— START OF Entries —

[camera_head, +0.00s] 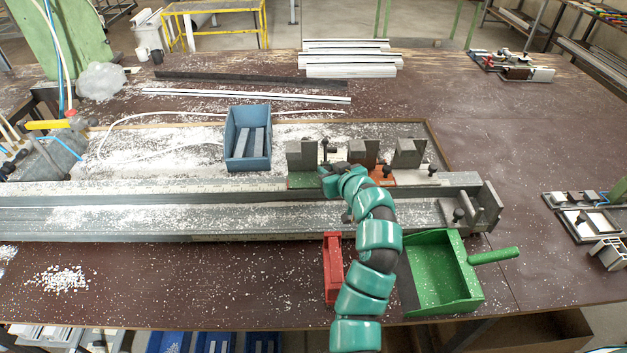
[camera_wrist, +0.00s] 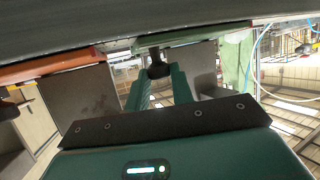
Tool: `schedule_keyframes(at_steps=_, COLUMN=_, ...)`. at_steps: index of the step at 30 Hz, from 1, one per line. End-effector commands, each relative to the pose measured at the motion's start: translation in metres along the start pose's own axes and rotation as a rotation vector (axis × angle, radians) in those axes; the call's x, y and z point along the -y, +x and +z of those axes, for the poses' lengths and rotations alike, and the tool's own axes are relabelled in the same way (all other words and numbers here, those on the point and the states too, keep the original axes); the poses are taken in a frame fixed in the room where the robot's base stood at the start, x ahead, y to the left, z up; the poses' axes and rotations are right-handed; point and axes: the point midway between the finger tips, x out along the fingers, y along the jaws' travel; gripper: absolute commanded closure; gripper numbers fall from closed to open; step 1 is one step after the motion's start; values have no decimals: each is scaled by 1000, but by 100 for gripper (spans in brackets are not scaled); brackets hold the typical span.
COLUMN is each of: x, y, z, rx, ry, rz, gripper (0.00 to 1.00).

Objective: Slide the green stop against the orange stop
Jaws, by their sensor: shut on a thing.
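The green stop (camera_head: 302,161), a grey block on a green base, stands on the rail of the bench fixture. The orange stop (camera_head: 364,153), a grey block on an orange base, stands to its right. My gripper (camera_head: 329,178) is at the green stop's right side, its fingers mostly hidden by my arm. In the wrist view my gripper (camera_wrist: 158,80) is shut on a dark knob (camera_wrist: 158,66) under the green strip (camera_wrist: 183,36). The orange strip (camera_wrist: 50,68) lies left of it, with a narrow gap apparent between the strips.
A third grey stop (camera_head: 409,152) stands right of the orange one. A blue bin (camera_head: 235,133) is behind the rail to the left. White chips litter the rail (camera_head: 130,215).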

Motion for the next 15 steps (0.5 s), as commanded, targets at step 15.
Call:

— END OF Entries —
— START OF Entries —

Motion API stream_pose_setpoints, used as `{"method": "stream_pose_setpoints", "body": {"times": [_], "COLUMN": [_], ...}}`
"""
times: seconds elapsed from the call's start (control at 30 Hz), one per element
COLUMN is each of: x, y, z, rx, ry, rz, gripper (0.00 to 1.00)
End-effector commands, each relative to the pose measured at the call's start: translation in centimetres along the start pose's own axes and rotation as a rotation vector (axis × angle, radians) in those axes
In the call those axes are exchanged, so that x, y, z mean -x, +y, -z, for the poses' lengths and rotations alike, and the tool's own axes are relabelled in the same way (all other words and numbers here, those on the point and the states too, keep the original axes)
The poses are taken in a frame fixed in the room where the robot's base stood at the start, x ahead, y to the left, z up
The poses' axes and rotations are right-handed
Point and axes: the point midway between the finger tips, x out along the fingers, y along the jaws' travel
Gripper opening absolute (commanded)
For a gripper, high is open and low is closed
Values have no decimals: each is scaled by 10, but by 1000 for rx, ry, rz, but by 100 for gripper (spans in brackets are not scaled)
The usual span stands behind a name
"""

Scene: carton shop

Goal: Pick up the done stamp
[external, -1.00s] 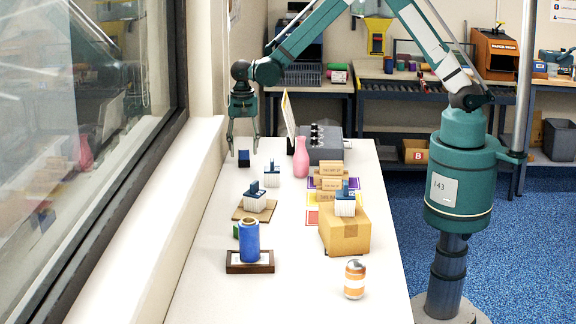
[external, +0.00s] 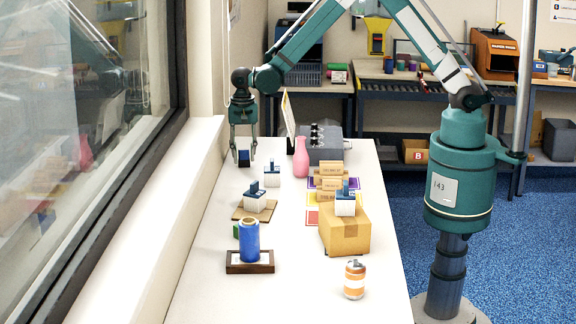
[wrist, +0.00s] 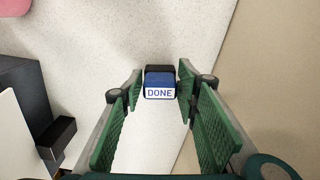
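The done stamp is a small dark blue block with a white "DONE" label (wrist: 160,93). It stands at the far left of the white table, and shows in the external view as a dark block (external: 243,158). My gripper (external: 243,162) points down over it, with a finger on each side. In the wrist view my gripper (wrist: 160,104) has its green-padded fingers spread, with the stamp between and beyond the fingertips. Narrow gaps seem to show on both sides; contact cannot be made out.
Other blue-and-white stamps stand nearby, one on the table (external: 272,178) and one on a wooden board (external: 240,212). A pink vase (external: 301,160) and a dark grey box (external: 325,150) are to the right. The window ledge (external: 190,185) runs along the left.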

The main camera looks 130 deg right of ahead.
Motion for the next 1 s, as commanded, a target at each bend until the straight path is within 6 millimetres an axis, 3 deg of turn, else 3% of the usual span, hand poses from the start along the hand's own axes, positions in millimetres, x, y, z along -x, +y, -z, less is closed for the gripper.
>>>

— END OF Entries —
— START OF Entries —

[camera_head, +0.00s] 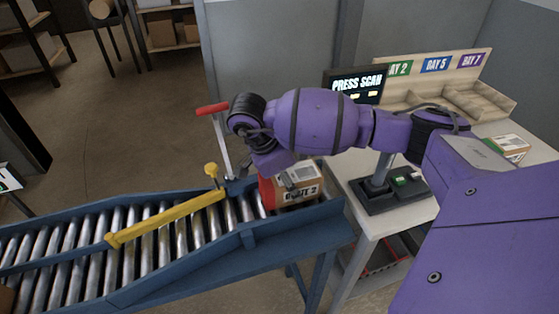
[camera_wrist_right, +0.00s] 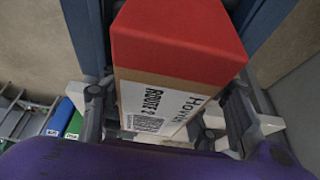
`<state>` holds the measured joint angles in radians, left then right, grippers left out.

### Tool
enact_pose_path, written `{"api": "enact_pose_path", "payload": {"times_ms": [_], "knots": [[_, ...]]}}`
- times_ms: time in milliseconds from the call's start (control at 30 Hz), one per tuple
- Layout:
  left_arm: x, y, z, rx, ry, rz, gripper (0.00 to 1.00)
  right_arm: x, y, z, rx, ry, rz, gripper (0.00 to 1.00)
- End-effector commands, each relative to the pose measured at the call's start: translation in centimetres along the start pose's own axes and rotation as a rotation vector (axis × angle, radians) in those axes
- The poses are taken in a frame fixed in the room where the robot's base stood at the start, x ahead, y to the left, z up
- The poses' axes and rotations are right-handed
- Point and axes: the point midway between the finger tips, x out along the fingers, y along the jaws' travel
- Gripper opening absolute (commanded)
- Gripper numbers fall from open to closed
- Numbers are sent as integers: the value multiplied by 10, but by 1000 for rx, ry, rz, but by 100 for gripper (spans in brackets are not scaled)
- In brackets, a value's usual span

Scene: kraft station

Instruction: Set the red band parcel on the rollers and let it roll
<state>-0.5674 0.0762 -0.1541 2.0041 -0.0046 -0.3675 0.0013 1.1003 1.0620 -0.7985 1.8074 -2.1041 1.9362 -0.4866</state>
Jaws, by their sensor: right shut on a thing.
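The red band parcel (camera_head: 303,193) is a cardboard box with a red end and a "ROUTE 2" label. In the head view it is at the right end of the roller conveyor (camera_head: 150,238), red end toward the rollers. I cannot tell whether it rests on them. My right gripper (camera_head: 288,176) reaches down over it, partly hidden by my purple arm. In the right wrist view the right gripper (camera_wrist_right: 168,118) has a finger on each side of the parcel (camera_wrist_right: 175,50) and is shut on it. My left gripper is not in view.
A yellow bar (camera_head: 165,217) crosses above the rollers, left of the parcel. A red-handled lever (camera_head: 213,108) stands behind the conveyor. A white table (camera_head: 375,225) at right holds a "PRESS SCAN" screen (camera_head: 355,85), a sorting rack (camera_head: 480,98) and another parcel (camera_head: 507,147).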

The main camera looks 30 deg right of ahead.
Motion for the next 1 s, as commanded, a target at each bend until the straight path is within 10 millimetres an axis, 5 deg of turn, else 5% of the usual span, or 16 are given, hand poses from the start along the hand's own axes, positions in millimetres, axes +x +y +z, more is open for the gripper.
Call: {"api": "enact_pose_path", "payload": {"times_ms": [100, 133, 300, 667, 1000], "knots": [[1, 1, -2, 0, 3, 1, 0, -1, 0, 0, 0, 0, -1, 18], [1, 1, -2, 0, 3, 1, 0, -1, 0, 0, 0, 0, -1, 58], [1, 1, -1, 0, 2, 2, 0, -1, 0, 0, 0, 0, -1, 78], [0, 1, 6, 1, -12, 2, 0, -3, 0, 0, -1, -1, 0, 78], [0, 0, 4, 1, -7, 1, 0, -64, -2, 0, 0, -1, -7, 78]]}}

— END OF Entries —

▶ Requirements
Pictures are excluded. Repeat exactly the lines from the one containing "[camera_wrist_right, +0.00s]" to the one containing "<state>-0.5674 0.0762 -0.1541", inclusive.

▶ Full solution
[camera_wrist_right, +0.00s] 
`<state>` holds the measured joint angles in radians, left then right, grippers left out.

### Tool
enact_pose_path, written `{"api": "enact_pose_path", "payload": {"times_ms": [_], "knots": [[_, ...]]}}`
- times_ms: time in milliseconds from the call's start (control at 30 Hz), one per tuple
- Layout:
  left_arm: x, y, z, rx, ry, rz, gripper (0.00 to 1.00)
  right_arm: x, y, z, rx, ry, rz, gripper (0.00 to 1.00)
- End-effector commands, each relative to the pose measured at the call's start: translation in centimetres along the start pose's own axes and rotation as a rotation vector (axis × angle, radians) in those axes
- The poses are taken in a frame fixed in the room where the robot's base stood at the start, x ahead, y to the left, z up
- The poses' axes and rotations are right-handed
- Point and axes: the point midway between the finger tips, x out along the fingers, y along the jaws' travel
- Gripper opening absolute (commanded)
- Gripper numbers fall from open to closed
- Numbers are sent as integers: the value multiplied by 10, but by 1000 for rx, ry, rz, but by 100 for gripper (spans in brackets are not scaled)
- In brackets, a value's usual span

Scene: kraft station

Instruction: Set the red band parcel on the rollers and let it roll
<state>-0.5674 0.0762 -0.1541 2.0041 -0.0046 -0.3675 0.0013 1.1003 1.0620 -0.7985 1.8074 -2.1041 1.9362 -0.4866</state>

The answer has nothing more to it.